Problem details | From the listing below, return each line that includes "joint".

◆ ◆ ◆ ◆ ◆

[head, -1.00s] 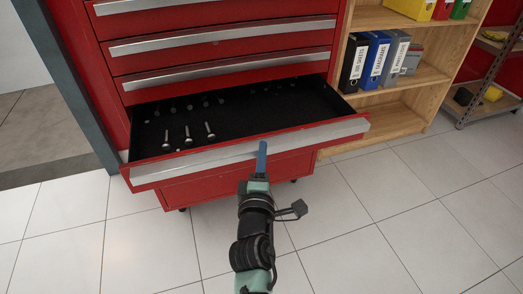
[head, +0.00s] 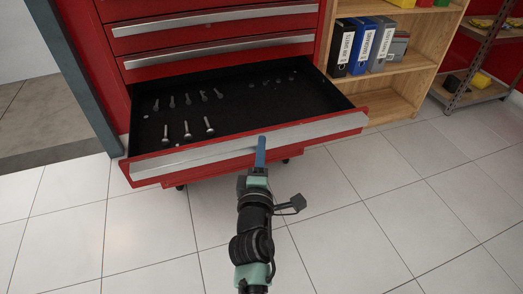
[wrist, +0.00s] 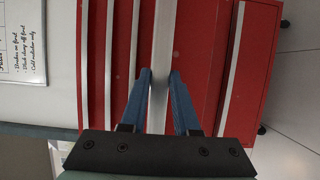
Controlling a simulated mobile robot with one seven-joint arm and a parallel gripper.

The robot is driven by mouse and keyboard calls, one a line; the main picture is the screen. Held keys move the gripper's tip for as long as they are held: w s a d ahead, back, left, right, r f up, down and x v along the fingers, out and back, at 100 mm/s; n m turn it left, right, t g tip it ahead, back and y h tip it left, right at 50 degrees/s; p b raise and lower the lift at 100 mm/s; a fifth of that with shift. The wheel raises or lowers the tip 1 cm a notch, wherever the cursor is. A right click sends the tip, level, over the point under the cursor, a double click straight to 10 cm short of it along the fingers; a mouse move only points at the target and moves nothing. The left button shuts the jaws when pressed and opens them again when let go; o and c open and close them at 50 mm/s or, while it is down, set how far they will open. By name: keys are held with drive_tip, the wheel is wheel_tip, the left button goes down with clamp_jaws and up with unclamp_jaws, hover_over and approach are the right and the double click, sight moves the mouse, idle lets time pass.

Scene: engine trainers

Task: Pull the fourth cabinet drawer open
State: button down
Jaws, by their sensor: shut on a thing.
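The red cabinet (head: 112,75) stands ahead with its open drawer (head: 240,100) pulled well out toward me. The drawer has a black interior and a long silver handle (head: 205,155) along its red front. Several bolts (head: 187,130) and small parts lie inside. My gripper (head: 261,150) is at the handle, right of its middle, with blue fingers. In the wrist view, the two blue fingers (wrist: 160,85) are on either side of the silver handle strip (wrist: 162,50), shut on it.
Closed drawers with silver handles (head: 220,50) are above the open one. A wooden shelf (head: 400,95) with binders (head: 363,45) stands close on the right, and a metal rack (head: 480,75) beyond it. The tiled floor (head: 400,230) in front is clear.

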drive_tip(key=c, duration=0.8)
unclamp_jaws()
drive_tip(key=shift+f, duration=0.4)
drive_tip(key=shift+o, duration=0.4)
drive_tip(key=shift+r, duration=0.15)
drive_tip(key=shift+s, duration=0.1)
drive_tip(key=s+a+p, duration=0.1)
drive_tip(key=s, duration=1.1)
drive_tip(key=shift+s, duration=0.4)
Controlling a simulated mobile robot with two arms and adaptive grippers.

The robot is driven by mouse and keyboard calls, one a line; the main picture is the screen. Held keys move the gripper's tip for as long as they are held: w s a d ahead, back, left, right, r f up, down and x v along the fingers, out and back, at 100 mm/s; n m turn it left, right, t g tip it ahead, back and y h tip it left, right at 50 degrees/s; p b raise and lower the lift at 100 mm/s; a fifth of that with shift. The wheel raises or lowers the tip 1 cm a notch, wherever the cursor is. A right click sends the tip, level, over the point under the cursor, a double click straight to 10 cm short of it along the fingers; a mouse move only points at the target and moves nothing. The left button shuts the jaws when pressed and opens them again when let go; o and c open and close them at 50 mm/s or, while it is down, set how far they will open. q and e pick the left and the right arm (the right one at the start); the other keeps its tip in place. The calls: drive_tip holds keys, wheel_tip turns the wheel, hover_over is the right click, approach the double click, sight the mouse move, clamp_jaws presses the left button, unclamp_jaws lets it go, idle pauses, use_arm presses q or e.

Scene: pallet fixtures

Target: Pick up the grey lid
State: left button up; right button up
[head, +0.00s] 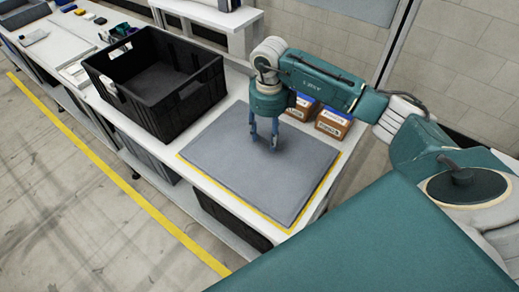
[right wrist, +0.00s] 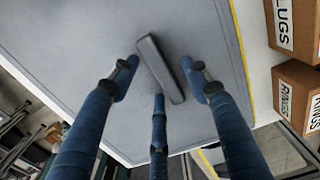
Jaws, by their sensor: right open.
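The grey lid (head: 225,165) is a large flat panel lying on the white bench, with a yellow line along its edges. In the right wrist view the lid (right wrist: 75,30) has a dark grey bar handle (right wrist: 160,68) on it. My right gripper (head: 264,146) points down over the lid's far right part, and its blue fingers hide the handle in the head view. In the right wrist view the right gripper (right wrist: 160,88) is open, its fingers spread around the handle with nothing held. I cannot tell whether they touch the lid. My left gripper is not in view.
A deep black crate (head: 130,101) stands on the bench left of the lid. Small cardboard boxes (head: 333,123) stand behind the lid on the right. A white raised shelf (head: 205,14) is at the back. A yellow floor line (head: 110,175) runs along the bench front.

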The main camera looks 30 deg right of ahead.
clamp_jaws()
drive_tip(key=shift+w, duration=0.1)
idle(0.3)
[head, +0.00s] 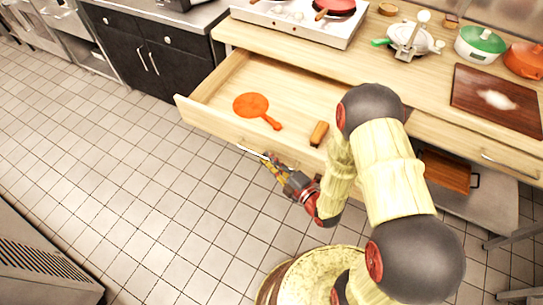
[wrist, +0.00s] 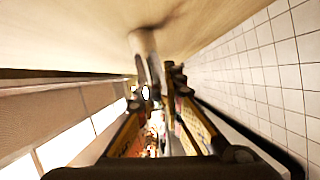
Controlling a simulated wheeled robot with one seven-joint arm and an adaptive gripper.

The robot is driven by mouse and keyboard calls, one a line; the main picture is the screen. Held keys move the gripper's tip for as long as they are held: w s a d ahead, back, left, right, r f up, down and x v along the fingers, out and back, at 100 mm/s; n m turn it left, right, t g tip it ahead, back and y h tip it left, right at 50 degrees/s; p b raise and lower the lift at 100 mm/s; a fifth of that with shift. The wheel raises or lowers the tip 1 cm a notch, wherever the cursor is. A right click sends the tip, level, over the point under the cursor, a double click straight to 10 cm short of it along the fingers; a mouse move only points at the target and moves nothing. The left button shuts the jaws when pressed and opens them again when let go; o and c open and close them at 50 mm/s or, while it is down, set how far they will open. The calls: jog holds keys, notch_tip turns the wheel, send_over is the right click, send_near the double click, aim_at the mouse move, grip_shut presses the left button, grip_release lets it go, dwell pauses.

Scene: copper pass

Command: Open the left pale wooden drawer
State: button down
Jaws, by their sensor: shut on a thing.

◆ ◆ ◆ ◆ ◆

Solution |
Controlling a simulated mobile robot with one seven-joint arm and a parallel gripper.
Controlling a simulated wheeled robot with one seven-joint arm and an adaptive gripper.

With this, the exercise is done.